Terus kemarin juga sempat main di Banjarmasin dan Palembang. Saya jadi guest star-nya. Juga di Malang dan Bantaeng Makassar. Saya ada di tengah-tengah mereka dan jadi bintang tamu. Artinya, kerinduan orang masih ada.

Tapi di sisi lain, ada keluh kesah seperti toko musik tutup atau pencipta lagu yang kebingungan. Kalau tidak bisa main, tentu tidak bisa hidup kan? Masa cuma ngarang lagu doang? Di sisi lain, ada pembajakan, lagu di internet juga tinggal ambil.

Anda tampil di antara musisi junior. Apa strategi perusahaan rekaman?

Ya bisa saja dilihat macam-macam. Kalau dari saya sih, kerinduan terhadap ekspresinya Musica. Kan Musica sangat pintar pilih lagu. Terutama yang pop, tema-tema cinta. Dan rata-rata, mereka yang di Musica punya warna. D' Masiv beda dengan Nidji, atau Noah, atau Geisha. Saya juga beda. Dulu Chrisye beda. Terus Betharia Sonata beda. Hetty Koes Endang juga beda.

Jadi kalau dilihat dari situ, buat saya sih, ada kerinduan dan juga pengayaan batin. Bisa kenal orang-orang muda. Kan saya tidak tahu rhytm dan iramanya orang-orang muda. Dengan ketemu, saya juga bisa banyak belajar. Di musik kan tidak ada senior-junior. Yang ada A-minor, D-minor, hehehe...

Jadi saya bisa belajar. Tapi kalau dilihat seperti tumpang sari tanaman, ya bisa saja untuk angkat dia. Tapi saya jadi terangkat juga kan? Masing-masing saling memberi pengaruh. Tergantung orang melihatnya dari sisi mana.

Ada yang mengatakan era teknologi informasi biang keladi lesunya industri musik?

Bisa iya, bisa tidak. Bisa iya, karena gampang download lagu. Informasi tentang musik gampang diperoleh. Tapi bisa juga tidak, sebab era digital memudahkan musisi atau seniman musik berpromosi. Masukin saja ke Youtube.
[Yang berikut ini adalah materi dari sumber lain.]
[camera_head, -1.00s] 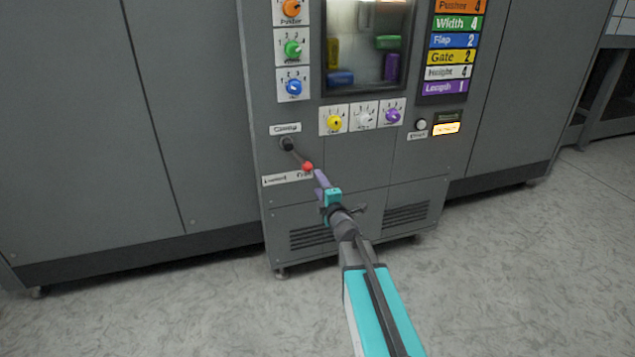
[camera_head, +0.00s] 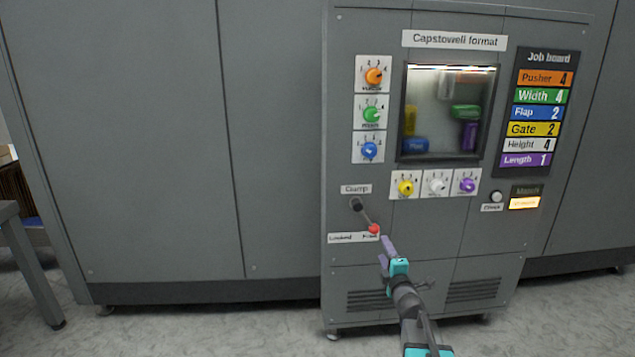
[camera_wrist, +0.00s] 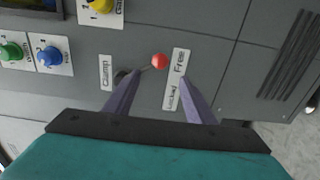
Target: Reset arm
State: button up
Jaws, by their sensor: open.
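My gripper (camera_head: 384,248) is open, its purple fingers close to the clamp lever on the grey machine front. In the wrist view the two fingers of my gripper (camera_wrist: 160,88) are apart, with the lever's red knob (camera_wrist: 160,61) showing between and just past their tips. In the head view the red knob (camera_head: 374,229) is at the lower right end of the lever, by the "Free" end of the Locked/Free label (camera_head: 352,238). I cannot tell whether a finger touches the knob.
Above the lever are several coloured dials, such as the yellow dial (camera_head: 405,188), and a window (camera_head: 447,112) with coloured blocks. A job board (camera_head: 539,115) and a lit orange panel (camera_head: 525,203) are at the right. A grey table (camera_head: 28,262) stands far left.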

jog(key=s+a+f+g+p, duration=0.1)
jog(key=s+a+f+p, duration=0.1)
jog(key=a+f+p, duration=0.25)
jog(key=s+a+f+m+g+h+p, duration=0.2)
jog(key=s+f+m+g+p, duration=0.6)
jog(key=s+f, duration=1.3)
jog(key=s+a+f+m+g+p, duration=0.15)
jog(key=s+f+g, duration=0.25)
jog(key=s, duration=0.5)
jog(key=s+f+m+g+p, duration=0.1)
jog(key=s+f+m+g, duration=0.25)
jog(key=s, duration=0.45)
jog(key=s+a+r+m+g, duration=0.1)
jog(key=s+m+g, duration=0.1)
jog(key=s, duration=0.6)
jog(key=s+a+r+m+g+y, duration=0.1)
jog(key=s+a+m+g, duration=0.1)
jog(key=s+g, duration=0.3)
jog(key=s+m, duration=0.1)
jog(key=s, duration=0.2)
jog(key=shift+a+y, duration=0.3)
Itu pas kita main di acara 'Pers Gak Ada Matinya', diunggah ke Youtube ternyata bisa terus dilihat orang.

Jadi lihat dari sisi mana dulu? Saya tidak pakar soal itu. Tapi pasti ada sisi baik dan buruknya. Saya berusaha di tengah. Saya tidak mau mengutuk, uring-uringan, nyalah-nyalahin, dan segala macam. Tinggal bagaimana seniman menyikapi dan pemerintah memberikan regulasi yang sehat, sehingga era digital justru bisa mendorong musisi mendapat keuntungan. Jadi semua orang perlu bekerja untuk itu.

Bagaimana strategi yang diterapkan tim Iwan Fals di tengah kelesuan pasar?

Tidak ada strategi. Tim manajemen saya, seperti mengurus kontrak, Yos (Rosana, istri) direkturnya. Cikal (Annisa Cikal Rambu Bassae, anak kedua) yang kadang-kadang ke panggung, kadang-kadang ke produser rekaman, kadang-kadang bikin kreatif milih-milih lagu. Lalu Firman bagian dokumentasi video. Manto kru saya main gitar. Masing-masing punya tugas. Saya kan punya band. Si Onyeng urus internet. Lalu, Bibi masak di dapur. Saya hanya bagian kecil dari kerja besar.

Ada yang menyebut Anda sebagai 'Legenda Hidup'?

Ya buat apresiasi. Terima kasih telah memberi semangat. Tapi saya kan tidak berhenti di situ. Saya tidak sibuk dengan predikat sehingga berhenti bikin lagu. Predikat saya anggap bagian dari ucapan terima kasih. Saya kan masih panjang. Umur tahun ini baru 55, belum 90 tahun, hehehe...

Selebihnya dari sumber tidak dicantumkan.